Roma –
Singolare pittore Christian Hess. Nato a Bolzano nel 1895,
ma vissuto esule per l’Europa, pacifista convinto, assertore
dell’internazionalismo dell’arte, ma vissuto fra due guerre
fuggendo gli “incredibili furori hitleriani”; una vita grama
e infelicissima la cui testimonianza, invece, è affidata ad
opere di smagliante presenza mediterranea, tedesco ma
tuttora poco conosciuto in Germania (un po’ più in Italia
dove nel dicembre 1974 la Regione Siciliana ha promosso su
segnalazione di uomini di cultura una delle sue mostre
retrospettive).
Proprio in
questi giorni, a favorirne la riscoperta, l’Artmessage di
Roma ripropone, in collaborazione con il Goethe Institut,
oli, acquerelli e disegni di Hess del periodo tra il ’22 e
il ’38, almeno di quel che resta delle sue opere; di quelle
che sono andate disperse o perdute in tutta Europa (dalla
Svizzera alla Svezia), di quelle che hanno preso la via di
collezioni non più rintracciabili, delle tante che per
sopravvivere fu costretto a vendere senza firmare e di
quelle (un anno di lavoro) che andarono bruciate
nell’incendio del Glaspalast di Monaco nel 1931.
Ci sembra che
sinora lo si sia ricondotto ai limiti, un po’ ordinari di
saldezza realistica e di gusto per il colore e che la sua
pittura sia ancora tutta da scoprire. Così scriveva nel ’30
il critico di una delle numerose mostre collettive cui Hess
aveva partecipato in patria. “Traspira dalle sue opere un
sentimento sereno e caldo per la natura e ed un non comune
senso coloristico”, oppure nel ’30 in una mostra a Monaco:
“Dimostra di saper portare la molteplicità della natura a
forme semplici fortemente pittoriche. E’ di benefico effetto
in raffronto col cerebralismo apparentemente problematico di
altri pittori.
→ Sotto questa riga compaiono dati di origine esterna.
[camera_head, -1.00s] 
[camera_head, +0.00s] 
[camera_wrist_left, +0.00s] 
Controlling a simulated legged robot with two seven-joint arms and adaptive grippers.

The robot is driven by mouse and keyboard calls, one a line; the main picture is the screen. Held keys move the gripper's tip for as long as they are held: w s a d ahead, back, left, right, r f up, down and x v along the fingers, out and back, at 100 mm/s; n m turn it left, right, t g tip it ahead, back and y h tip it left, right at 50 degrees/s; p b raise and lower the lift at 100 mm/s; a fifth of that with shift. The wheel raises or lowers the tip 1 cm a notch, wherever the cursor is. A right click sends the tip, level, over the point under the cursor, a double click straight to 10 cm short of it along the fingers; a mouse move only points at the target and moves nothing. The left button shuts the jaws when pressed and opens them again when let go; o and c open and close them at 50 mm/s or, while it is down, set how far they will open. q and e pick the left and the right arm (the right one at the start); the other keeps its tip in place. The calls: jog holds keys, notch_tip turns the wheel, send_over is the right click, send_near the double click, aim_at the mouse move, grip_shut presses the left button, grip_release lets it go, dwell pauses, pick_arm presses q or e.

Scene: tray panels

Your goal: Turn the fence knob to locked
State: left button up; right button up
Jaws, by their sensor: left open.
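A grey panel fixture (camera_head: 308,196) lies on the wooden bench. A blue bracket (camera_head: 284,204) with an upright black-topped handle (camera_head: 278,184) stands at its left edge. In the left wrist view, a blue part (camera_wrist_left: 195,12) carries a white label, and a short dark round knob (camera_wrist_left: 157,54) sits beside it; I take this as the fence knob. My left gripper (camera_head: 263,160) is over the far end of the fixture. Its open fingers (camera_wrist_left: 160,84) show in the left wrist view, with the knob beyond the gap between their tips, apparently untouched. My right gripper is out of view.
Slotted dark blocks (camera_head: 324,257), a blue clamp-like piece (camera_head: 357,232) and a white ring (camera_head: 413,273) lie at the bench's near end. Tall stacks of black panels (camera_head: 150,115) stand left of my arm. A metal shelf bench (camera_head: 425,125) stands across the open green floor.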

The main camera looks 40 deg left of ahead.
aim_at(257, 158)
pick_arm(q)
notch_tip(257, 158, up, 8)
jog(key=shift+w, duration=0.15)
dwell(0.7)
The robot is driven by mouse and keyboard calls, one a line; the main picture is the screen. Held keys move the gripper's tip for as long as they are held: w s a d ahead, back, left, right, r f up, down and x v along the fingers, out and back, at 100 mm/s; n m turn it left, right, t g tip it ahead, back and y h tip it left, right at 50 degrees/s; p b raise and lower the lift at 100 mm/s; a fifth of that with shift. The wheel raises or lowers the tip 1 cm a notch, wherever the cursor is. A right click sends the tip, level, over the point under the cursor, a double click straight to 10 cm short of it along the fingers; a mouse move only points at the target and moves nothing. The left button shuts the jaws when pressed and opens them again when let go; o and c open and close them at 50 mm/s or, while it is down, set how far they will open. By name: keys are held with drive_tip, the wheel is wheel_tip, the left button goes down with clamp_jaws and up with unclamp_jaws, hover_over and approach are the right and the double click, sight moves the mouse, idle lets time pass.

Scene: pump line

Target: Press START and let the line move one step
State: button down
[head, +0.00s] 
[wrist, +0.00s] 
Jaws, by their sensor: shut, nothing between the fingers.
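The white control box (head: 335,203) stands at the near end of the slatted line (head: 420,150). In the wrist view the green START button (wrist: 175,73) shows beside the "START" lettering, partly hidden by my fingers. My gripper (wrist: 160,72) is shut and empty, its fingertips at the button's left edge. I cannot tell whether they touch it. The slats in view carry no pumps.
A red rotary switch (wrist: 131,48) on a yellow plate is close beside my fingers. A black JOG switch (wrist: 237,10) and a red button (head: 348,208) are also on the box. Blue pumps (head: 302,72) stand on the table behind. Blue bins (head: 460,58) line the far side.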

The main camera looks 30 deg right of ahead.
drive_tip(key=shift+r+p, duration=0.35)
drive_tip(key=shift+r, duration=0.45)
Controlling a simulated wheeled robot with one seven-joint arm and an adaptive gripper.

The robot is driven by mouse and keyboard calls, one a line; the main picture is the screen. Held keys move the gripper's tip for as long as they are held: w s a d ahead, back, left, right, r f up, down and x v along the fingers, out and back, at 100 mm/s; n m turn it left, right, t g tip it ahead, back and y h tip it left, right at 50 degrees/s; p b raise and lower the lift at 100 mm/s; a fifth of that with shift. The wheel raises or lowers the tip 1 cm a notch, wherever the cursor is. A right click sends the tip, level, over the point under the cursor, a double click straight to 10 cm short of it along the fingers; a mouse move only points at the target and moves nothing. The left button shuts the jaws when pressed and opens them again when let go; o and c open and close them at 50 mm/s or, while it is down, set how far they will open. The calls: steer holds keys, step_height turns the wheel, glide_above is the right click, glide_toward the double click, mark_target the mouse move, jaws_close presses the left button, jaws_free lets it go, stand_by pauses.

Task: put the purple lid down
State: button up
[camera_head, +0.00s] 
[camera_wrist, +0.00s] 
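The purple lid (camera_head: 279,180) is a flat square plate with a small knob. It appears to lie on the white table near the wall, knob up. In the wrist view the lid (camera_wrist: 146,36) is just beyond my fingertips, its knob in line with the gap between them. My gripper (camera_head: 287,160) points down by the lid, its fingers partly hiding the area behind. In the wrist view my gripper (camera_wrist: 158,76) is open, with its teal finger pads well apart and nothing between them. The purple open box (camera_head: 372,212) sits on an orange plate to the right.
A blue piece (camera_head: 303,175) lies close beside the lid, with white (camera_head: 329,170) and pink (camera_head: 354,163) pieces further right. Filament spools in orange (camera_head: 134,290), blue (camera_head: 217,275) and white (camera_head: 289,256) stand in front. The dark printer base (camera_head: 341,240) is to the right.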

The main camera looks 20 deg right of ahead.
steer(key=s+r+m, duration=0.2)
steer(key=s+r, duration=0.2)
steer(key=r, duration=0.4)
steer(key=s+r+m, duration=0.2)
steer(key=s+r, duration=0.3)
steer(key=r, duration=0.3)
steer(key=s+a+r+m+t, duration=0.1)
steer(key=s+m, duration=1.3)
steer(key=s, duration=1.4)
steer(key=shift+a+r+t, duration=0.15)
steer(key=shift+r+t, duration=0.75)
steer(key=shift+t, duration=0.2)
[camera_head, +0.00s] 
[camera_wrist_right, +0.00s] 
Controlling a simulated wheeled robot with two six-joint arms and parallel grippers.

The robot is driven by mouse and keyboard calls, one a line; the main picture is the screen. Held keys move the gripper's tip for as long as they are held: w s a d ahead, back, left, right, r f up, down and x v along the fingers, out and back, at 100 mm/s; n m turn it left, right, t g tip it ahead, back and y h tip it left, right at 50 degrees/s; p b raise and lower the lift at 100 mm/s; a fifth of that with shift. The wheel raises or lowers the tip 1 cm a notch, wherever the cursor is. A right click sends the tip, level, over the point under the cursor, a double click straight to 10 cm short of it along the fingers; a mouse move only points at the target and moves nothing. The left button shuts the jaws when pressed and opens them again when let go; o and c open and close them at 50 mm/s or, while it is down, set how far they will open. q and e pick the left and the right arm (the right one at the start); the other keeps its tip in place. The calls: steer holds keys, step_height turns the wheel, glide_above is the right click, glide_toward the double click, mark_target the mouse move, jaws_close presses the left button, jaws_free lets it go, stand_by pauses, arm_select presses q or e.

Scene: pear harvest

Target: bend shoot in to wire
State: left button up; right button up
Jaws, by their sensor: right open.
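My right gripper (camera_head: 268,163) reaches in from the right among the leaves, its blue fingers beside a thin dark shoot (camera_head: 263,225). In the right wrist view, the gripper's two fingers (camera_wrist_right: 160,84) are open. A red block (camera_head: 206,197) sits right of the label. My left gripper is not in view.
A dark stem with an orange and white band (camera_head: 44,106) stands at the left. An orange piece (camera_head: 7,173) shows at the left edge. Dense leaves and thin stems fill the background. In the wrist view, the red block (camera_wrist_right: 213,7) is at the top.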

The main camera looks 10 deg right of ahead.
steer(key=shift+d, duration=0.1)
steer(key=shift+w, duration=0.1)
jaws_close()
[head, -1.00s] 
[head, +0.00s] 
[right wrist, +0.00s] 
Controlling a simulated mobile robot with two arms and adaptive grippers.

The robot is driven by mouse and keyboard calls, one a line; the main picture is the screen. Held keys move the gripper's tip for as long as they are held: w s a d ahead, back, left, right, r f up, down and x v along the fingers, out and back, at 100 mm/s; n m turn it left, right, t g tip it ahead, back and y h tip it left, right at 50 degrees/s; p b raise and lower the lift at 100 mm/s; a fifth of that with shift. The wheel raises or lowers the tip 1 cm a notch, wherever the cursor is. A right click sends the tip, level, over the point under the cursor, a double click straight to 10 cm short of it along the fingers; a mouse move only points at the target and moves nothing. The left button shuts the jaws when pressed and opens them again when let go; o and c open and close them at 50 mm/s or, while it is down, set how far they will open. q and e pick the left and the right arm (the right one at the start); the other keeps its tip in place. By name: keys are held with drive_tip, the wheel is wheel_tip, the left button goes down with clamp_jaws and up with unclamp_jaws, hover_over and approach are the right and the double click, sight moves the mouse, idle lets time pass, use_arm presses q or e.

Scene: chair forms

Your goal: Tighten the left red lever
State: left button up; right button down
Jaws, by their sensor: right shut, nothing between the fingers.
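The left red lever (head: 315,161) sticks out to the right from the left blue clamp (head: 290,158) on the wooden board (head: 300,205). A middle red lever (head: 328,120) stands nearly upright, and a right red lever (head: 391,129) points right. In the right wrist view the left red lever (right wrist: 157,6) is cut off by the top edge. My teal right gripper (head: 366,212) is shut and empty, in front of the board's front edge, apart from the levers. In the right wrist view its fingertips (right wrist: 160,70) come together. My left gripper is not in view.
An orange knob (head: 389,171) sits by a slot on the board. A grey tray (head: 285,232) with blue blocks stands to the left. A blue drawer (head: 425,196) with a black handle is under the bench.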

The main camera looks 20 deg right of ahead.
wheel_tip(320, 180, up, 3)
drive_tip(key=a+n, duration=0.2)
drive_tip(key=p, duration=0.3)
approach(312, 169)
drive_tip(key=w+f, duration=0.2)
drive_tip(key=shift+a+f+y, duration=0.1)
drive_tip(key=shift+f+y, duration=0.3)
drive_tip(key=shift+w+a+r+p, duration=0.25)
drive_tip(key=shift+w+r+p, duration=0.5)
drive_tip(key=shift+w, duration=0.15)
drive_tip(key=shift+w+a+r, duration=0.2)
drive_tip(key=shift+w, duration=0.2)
Eppure…
Eppure al di
là della facile retorica dell’uomo del nord innamorato del
sud, i colori di Hess sono quelli in un Mediterraneo
rimeditato, sono quelli spessi, densi compatti di Carrà (gli
stessi bianchi gessosi, le ocre, i neri grigi e violacei sia
pure con frequenti bagliori rossi e rossastri e tutta la
gamma dei verdi e degli azzurri): l’impatto con la figura
umana è quello, inconfondibile, tra il ’20 e il ’30 (del
Picasso del periodo “classico” e soprattutto di Sironi) di
quella pittura come scultura con figure assimilate a statue
con negli occhi quella stessa fissa cecità: le donne, poi,
incantate in una loro interrogativa malinconia: “Baronessa
con veletta”, “Donna con cappello nero”, “Modella
nell’atelier”, e quasi mai raffigurate per intero e raccolte
su uno sfondo ben strutturato, ma colte da un obiettivo
smagato che osi campi inconsueti, quasi sempre troppo
stretti e corti.
Ecco: stretti
e corti. Le figure umane, i paesaggi e persino le nature
morte e le composizioni in cui Hess fa l’occhiolino a
Braque ed a Picasso, più a Braque che Picasso, sembrano
rinserrati a forza nei limiti artificiali della tela e del
foglio, al di là della logica ineliminabile della cornice;
indoviniamo che i corpi vorrebbero spandersi liberamente
continuare a raccontarsi. La sensazione, superata
l’immediata leggibilità del linguaggio, è di un leggero
senso di disagio come si avrebbe nell’osservare la realtà un
po’ troppo da vicino.
Ritratti
femminili, paesaggi, scene popolari affollate di quella
varia umanità siciliana che fu tanto cara ad Hess, sembrano
parti mal ricomposte d’un solo affresco. E non a caso
l’affresco fu. tra i tanti, il suo interesse prevalente.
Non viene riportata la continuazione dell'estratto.